(ENTRIES):
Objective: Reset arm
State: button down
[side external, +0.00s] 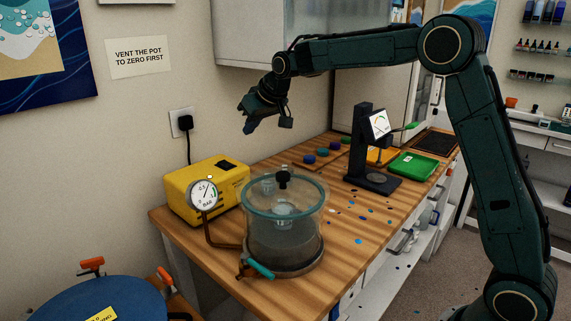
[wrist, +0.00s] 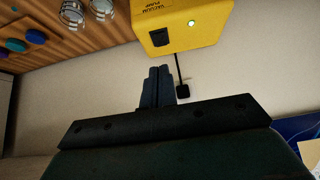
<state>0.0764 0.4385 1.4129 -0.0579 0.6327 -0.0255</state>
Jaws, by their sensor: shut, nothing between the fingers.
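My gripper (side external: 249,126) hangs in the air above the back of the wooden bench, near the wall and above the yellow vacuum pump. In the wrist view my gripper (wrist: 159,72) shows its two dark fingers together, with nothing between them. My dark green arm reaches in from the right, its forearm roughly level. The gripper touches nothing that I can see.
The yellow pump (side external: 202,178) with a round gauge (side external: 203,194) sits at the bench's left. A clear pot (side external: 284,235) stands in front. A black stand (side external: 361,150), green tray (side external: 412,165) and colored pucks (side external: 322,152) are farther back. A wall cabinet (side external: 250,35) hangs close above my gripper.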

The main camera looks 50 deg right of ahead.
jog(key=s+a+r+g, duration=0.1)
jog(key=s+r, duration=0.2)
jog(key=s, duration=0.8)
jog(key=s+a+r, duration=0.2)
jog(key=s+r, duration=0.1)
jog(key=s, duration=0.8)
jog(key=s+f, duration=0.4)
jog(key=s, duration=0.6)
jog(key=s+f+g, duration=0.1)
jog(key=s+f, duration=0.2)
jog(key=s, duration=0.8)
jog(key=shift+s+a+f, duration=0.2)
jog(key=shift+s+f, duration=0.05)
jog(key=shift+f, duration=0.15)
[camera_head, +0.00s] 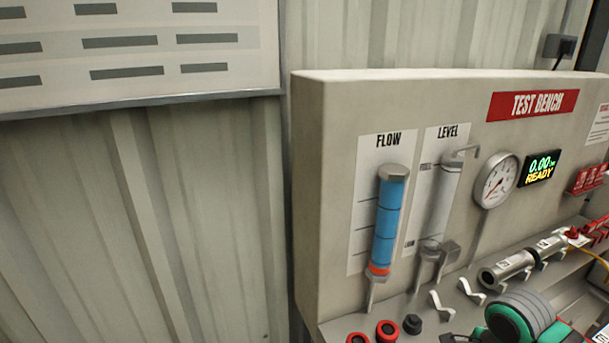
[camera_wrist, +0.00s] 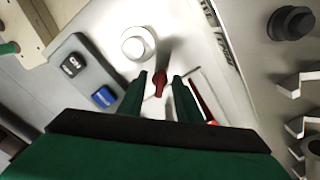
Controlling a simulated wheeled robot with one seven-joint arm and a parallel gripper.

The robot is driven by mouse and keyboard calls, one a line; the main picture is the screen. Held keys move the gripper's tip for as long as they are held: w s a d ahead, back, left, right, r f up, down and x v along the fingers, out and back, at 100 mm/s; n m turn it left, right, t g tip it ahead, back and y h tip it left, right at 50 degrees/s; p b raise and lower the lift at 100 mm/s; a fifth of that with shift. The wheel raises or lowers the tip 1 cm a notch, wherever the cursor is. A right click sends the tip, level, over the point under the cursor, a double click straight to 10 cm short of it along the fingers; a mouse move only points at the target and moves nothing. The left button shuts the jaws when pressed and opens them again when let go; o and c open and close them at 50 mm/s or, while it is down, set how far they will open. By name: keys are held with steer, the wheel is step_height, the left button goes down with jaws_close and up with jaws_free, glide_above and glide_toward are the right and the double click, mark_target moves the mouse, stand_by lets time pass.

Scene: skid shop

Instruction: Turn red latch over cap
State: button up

(THE REQUEST): Pictures are excluded; output everything else in the data verbatim.

(COMPLETE OUTPUT):
Objective: Reset arm
State: button down
[side external, +0.00s] 
[wrist, +0.00s] 
<state>0.0764 0.4385 1.4129 -0.0579 0.6327 -0.0255</state>
Jaws, by their sensor: shut, nothing between the fingers.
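My gripper (side external: 249,126) hangs in the air above the back of the wooden bench, near the wall and above the yellow vacuum pump. In the wrist view my gripper (wrist: 159,72) shows its two dark fingers together, with nothing between them. My dark green arm reaches in from the right, its forearm roughly level. The gripper touches nothing that I can see.
The yellow pump (side external: 202,178) with a round gauge (side external: 203,194) sits at the bench's left. A clear pot (side external: 284,235) stands in front. A black stand (side external: 361,150), green tray (side external: 412,165) and colored pucks (side external: 322,152) are farther back. A wall cabinet (side external: 250,35) hangs close above my gripper.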

The main camera looks 50 deg right of ahead.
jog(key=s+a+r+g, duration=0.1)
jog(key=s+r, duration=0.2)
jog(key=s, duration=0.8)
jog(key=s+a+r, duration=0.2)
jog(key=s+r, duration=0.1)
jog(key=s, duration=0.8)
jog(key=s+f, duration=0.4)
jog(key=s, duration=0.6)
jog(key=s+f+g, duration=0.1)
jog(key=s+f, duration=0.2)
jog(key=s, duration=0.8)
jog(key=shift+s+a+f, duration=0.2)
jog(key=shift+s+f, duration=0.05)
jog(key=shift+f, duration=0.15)
[camera_head, +0.00s] 
[camera_wrist, +0.00s] 
Controlling a simulated wheeled robot with one seven-joint arm and a parallel gripper.

The robot is driven by mouse and keyboard calls, one a line; the main picture is the screen. Held keys move the gripper's tip for as long as they are held: w s a d ahead, back, left, right, r f up, down and x v along the fingers, out and back, at 100 mm/s; n m turn it left, right, t g tip it ahead, back and y h tip it left, right at 50 degrees/s; p b raise and lower the lift at 100 mm/s; a fifth of that with shift. The wheel raises or lowers the tip 1 cm a notch, wherever the cursor is. A right click sends the tip, level, over the point under the cursor, a double click straight to 10 cm short of it along the fingers; a mouse move only points at the target and moves nothing. The left button shuts the jaws when pressed and opens them again when let go; o and c open and close them at 50 mm/s or, while it is down, set how far they will open. By name: keys are held with steer, the wheel is step_height, the left button goes down with jaws_close and up with jaws_free, glide_above and glide_toward are the right and the double click, mark_target moves the mouse, stand_by lets time pass.

Scene: skid shop

Instruction: Turn red latch over cap
State: button up

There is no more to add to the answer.